→ WHAT TO PRODUCE
Word for word, transcribe the lines below and drop the pictures.

→ GIVEN INFORMATION
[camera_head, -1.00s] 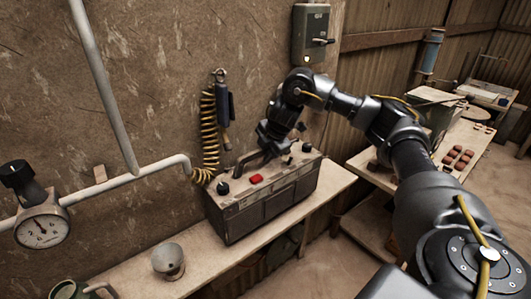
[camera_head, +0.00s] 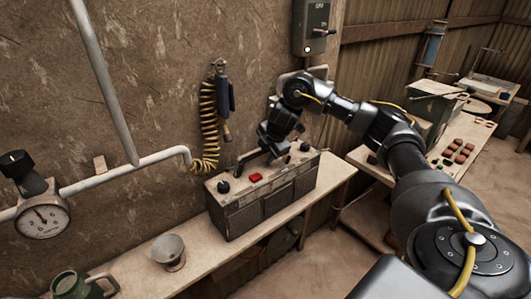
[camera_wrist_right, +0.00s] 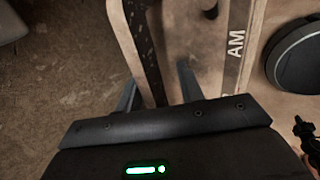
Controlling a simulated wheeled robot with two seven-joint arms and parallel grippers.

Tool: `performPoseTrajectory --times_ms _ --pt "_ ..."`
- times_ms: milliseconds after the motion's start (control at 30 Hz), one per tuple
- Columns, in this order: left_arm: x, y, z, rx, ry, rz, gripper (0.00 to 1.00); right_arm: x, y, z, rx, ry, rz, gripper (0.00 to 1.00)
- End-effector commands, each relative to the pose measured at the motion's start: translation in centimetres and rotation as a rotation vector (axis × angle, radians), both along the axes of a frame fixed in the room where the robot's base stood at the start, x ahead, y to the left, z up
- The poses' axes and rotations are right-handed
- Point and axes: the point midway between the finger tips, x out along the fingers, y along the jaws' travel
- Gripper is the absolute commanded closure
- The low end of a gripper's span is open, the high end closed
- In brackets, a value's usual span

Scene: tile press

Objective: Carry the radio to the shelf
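The radio (camera_head: 265,203), a worn boxy set with a red button, dark knobs and a top handle (camera_head: 250,157), stands upright on a wooden ledge along the wall. My right gripper (camera_head: 265,152) is down at the handle. In the right wrist view the gripper (camera_wrist_right: 158,90) has its two fingers apart, with the dark handle strip (camera_wrist_right: 143,45) between them and a gap beside the right finger. The radio's top (camera_wrist_right: 215,55) with "AM" lettering and a round knob shows there too. My left gripper is out of view. I cannot tell which surface is the task's shelf.
The wooden ledge (camera_head: 330,178) also bears a grey cup (camera_head: 169,252) and a green mug (camera_head: 72,285). A coiled yellow hose (camera_head: 208,125), a pipe (camera_head: 125,178) and a gauge (camera_head: 42,216) are on the wall. A bench (camera_head: 465,135) with several reddish tiles stands at right.

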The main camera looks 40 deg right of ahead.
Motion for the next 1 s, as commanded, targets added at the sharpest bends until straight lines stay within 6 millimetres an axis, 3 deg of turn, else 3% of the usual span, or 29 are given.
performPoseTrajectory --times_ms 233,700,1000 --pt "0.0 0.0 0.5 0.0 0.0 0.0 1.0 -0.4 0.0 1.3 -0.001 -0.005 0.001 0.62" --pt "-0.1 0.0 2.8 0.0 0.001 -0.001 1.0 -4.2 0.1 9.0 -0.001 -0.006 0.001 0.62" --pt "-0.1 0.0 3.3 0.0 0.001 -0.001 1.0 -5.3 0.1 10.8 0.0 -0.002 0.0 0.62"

→ FINAL ANSWER
[camera_head, -1.00s] 
[camera_head, +0.00s] 
[camera_wrist_right, +0.00s] 
Controlling a simulated wheeled robot with two seven-joint arms and parallel grippers.

Tool: `performPoseTrajectory --times_ms _ --pt "_ ..."`
- times_ms: milliseconds after the motion's start (control at 30 Hz), one per tuple
- Columns, in this order: left_arm: x, y, z, rx, ry, rz, gripper (0.00 to 1.00); right_arm: x, y, z, rx, ry, rz, gripper (0.00 to 1.00)
- End-effector commands, each relative to the pose measured at the motion's start: translation in centimetres and rotation as a rotation vector (axis × angle, radians), both along the axes of a frame fixed in the room where the robot's base stood at the start, x ahead, y to the left, z up
- The poses' axes and rotations are right-handed
- Point and axes: the point midway between the finger tips, x out along the fingers, y along the jaws' travel
- Gripper is the absolute commanded closure
- The low end of a gripper's span is open, the high end closed
- In brackets, a value's usual span

Scene: tile press

Objective: Carry the radio to the shelf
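The radio (camera_head: 265,203), a worn boxy set with a red button, dark knobs and a top handle (camera_head: 250,157), stands upright on a wooden ledge along the wall. My right gripper (camera_head: 265,152) is down at the handle. In the right wrist view the gripper (camera_wrist_right: 158,90) has its two fingers apart, with the dark handle strip (camera_wrist_right: 143,45) between them and a gap beside the right finger. The radio's top (camera_wrist_right: 215,55) with "AM" lettering and a round knob shows there too. My left gripper is out of view. I cannot tell which surface is the task's shelf.
The wooden ledge (camera_head: 330,178) also bears a grey cup (camera_head: 169,252) and a green mug (camera_head: 72,285). A coiled yellow hose (camera_head: 208,125), a pipe (camera_head: 125,178) and a gauge (camera_head: 42,216) are on the wall. A bench (camera_head: 465,135) with several reddish tiles stands at right.

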The main camera looks 40 deg right of ahead.
Motion for the next 1 s, as commanded, targets added at the sharpest bends until straight lines stay within 6 millimetres an axis, 3 deg of turn, else 3% of the usual span, or 29 are given.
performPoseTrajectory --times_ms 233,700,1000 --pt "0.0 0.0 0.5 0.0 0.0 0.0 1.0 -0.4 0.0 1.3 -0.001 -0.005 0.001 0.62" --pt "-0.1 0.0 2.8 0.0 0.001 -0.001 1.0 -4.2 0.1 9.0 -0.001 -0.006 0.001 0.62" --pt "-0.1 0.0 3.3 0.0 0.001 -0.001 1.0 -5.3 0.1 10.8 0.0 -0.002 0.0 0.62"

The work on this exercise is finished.